You Don’t Need the Biggest Lists, You Need the Right Lists

Your marketing managers and sales directors likely buy sales and marketing lists. They may be doing it by generating lists in tools like ZoomInfo or 6th Sense, or they may be purchasing them from vendors or even in the gig economy. Lists are a primary tool in every sales and marketing team’s tool kit. In fact, they are a vital one.

The quality of the prospects in your CRM is only as good as the prospects you have therein.  This is where things can go sideways due to lists.

Most often, we see three issues that pull down the overall value of the prospects in a CRM. When it comes to lists loaded onto your CRM, these are:

  1. Lists for mass email marketing.
  2. Nothing is done with the lists.
  3. Prospects are not good enough quality to be there.

In any case, it’s important to remember that revenue reflects the quality of the prospects and data in your CRM.

If you’re selling business-to-business with the idea of blasting emails to new companies, this will yield very little in terms of results. We sometimes see companies that have 5-10 person sales teams buying lists with 1000s of leads in them every month.

Why? One salesperson dedicated to outbound calls with a 3-touch point sales cadence will be busy with 10-20 new prospects added to the CRM daily for them to target. That is 250-500 prospects per month per salesperson.

You don’t need to buy lists with thousands of prospects each month. You need to buy high-quality lists from which your salespeople can sell.

What is the most important word in the previous sentence? Quality. This may very well be where you have gone wrong with lists in the past.

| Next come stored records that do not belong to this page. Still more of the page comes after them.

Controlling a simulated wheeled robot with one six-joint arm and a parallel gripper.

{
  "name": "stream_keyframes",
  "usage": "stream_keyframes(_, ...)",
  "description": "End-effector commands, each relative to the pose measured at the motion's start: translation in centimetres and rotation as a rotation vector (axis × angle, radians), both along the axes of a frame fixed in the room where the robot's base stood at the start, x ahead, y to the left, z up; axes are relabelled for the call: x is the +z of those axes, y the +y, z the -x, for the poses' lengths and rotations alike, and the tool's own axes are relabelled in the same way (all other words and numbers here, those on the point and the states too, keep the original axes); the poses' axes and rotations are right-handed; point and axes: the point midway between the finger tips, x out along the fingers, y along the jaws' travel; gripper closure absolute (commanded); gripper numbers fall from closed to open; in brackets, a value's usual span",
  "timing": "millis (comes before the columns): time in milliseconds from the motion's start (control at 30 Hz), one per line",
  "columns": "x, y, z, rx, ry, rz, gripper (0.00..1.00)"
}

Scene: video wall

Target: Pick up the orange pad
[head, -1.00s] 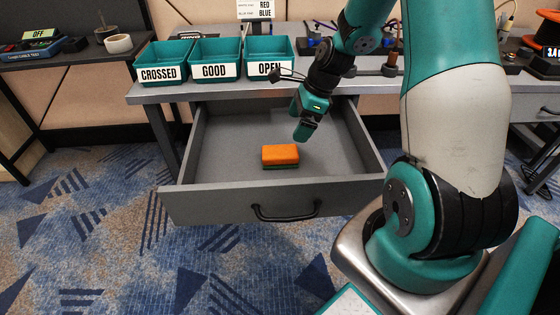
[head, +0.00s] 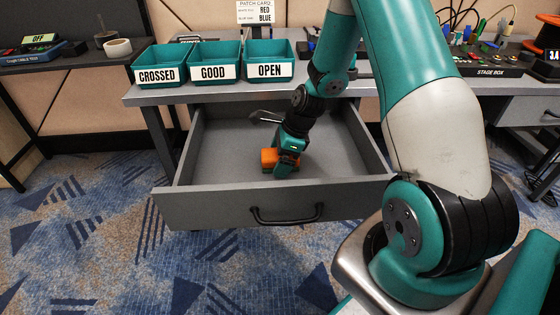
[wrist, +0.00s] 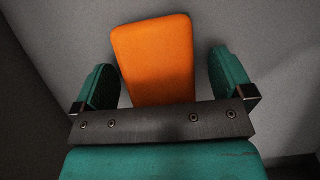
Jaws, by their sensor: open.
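The orange pad (head: 267,158) lies on the floor of the open drawer (head: 215,165). In the head view my gripper (head: 284,170) is down inside the drawer and hides the right part of the pad. In the wrist view the orange pad (wrist: 157,60) shows flat and slightly tilted, between the two teal fingers of my gripper (wrist: 163,82). The fingers are apart, with a gap on each side of the pad, and they do not visibly touch it.
The drawer's front wall with a black handle (head: 287,214) stands nearest me, and side walls rise around my gripper. Teal bins labelled CROSSED (head: 158,76), GOOD (head: 213,72) and OPEN (head: 269,69) stand on the bench above. The drawer floor around the pad is bare.

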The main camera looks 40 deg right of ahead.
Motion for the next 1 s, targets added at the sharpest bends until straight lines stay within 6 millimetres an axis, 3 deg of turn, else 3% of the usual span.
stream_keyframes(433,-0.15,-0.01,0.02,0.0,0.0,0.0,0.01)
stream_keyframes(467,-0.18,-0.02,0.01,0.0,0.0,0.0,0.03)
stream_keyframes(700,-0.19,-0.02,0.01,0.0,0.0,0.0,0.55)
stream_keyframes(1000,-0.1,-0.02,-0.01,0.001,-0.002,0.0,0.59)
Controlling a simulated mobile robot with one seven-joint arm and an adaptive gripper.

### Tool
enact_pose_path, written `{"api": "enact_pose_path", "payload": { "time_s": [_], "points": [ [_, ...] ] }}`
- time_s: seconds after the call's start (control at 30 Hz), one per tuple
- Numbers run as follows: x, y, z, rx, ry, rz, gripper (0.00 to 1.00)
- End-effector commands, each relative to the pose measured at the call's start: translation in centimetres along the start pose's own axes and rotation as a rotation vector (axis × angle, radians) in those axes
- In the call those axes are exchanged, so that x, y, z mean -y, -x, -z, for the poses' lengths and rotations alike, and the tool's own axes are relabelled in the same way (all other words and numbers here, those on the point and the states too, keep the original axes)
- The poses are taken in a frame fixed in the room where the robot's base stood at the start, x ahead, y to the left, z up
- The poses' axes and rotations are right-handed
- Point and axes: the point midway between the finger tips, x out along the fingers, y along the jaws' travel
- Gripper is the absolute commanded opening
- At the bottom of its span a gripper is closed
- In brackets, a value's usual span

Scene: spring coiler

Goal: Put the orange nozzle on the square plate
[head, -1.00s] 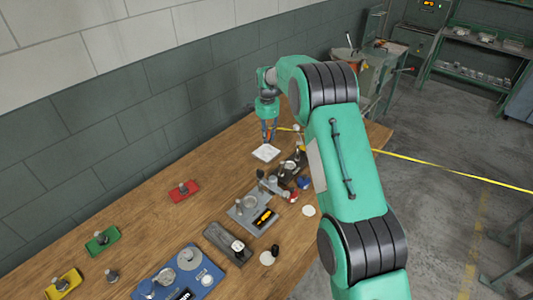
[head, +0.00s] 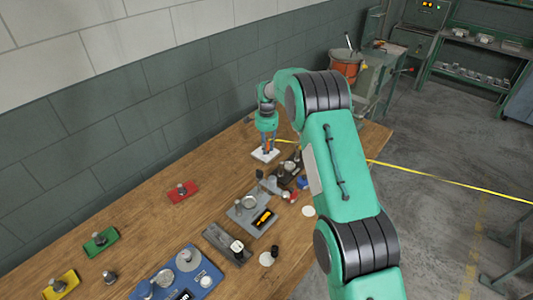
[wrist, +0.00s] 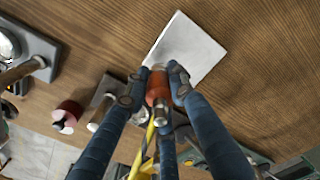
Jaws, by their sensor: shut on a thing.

When it comes to lists, it’s important to remember:

  • Insights and intent data are never the most current.
  • Lists that marketing generates and keeps for a month only to then pass down to sales won’t be the most current.
  • Lists from insights tools often have a high percentage of scraped emails in the mix that can lead to other problems, like your domain being labeled as spam.
  • An immense amount of time is wasted when following up bunk prospects.

Inaccuracies in data can also mean your salespeople are following up with companies that may not even be a prime target for your service (size/budget).

The more current the data, the better. Why buy 1000s of prospects that, as each day passes, degrade in value and that your sales team has no way to follow up with anyway? Instead, you should consider:

  • The best thing to do is spend more and buy higher quality lists with fewer prospects in them.
  • Having an aggressive cadence for the follow-up of those prospects.
  • Auxiliary efforts to increase list conversions while also reaching out directly via LinkedIn.

Time wasted following up difficult and/or unqualified prospects, let alone prospects who aren’t at the budget level for where you want to be, is a great way to reduce your overall revenue and MRR if you live in an MRR-based world. This is one way to ensure an overall quality level in terms of the prospects in your CRM and have tighter controls over your sales team’s process.